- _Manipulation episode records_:
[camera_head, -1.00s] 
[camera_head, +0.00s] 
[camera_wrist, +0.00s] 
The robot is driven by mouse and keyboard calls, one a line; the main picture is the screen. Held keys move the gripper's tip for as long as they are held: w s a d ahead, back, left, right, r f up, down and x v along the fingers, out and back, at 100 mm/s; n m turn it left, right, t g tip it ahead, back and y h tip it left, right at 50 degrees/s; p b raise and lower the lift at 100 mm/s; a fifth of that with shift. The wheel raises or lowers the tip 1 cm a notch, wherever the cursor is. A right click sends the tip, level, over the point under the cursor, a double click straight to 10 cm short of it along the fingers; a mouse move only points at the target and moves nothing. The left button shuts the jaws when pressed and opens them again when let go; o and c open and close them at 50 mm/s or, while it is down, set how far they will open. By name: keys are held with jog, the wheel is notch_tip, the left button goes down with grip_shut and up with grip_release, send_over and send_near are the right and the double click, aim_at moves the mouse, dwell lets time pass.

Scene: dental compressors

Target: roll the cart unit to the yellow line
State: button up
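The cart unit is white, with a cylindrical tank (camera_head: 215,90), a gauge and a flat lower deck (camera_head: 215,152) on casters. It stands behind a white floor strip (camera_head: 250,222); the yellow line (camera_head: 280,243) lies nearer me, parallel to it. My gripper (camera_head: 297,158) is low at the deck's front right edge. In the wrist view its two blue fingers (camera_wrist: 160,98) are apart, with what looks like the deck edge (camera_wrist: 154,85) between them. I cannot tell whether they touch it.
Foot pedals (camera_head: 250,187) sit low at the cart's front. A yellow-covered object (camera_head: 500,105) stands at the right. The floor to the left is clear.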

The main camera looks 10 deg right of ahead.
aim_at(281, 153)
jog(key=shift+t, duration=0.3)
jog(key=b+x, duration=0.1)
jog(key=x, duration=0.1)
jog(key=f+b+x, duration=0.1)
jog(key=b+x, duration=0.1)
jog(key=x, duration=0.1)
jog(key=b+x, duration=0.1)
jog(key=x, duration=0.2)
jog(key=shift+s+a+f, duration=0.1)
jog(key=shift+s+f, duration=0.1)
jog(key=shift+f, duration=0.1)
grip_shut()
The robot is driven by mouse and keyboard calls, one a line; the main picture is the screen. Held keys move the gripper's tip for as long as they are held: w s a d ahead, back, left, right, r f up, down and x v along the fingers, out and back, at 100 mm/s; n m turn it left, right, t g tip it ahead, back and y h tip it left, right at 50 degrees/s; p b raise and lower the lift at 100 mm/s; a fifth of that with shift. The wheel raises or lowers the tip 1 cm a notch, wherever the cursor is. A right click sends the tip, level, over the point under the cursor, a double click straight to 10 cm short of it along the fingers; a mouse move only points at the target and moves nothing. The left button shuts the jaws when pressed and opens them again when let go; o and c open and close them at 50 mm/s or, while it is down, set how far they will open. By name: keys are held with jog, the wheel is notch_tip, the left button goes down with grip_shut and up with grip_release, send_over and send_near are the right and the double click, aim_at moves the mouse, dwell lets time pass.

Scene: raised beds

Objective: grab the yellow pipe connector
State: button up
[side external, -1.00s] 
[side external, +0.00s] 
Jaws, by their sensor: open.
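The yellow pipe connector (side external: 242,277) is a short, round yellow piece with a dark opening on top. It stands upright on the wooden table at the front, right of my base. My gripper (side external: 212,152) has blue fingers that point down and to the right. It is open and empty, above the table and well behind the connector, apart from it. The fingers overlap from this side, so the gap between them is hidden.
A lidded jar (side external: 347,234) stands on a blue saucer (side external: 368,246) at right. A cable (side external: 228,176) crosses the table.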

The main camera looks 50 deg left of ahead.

- _What is expected_: Can you quote exactly the lines from the one containing "Scene: raised beds" through the last line of the records above, and nothing else?

- _Solution for this exercise_:
Scene: raised beds

Objective: grab the yellow pipe connector
State: button up
[side external, -1.00s] 
[side external, +0.00s] 
Jaws, by their sensor: open.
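The yellow pipe connector (side external: 242,277) is a short, round yellow piece with a dark opening on top. It stands upright on the wooden table at the front, right of my base. My gripper (side external: 212,152) has blue fingers that point down and to the right. It is open and empty, above the table and well behind the connector, apart from it. The fingers overlap from this side, so the gap between them is hidden.
A lidded jar (side external: 347,234) stands on a blue saucer (side external: 368,246) at right. A cable (side external: 228,176) crosses the table.

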The main camera looks 50 deg left of ahead.

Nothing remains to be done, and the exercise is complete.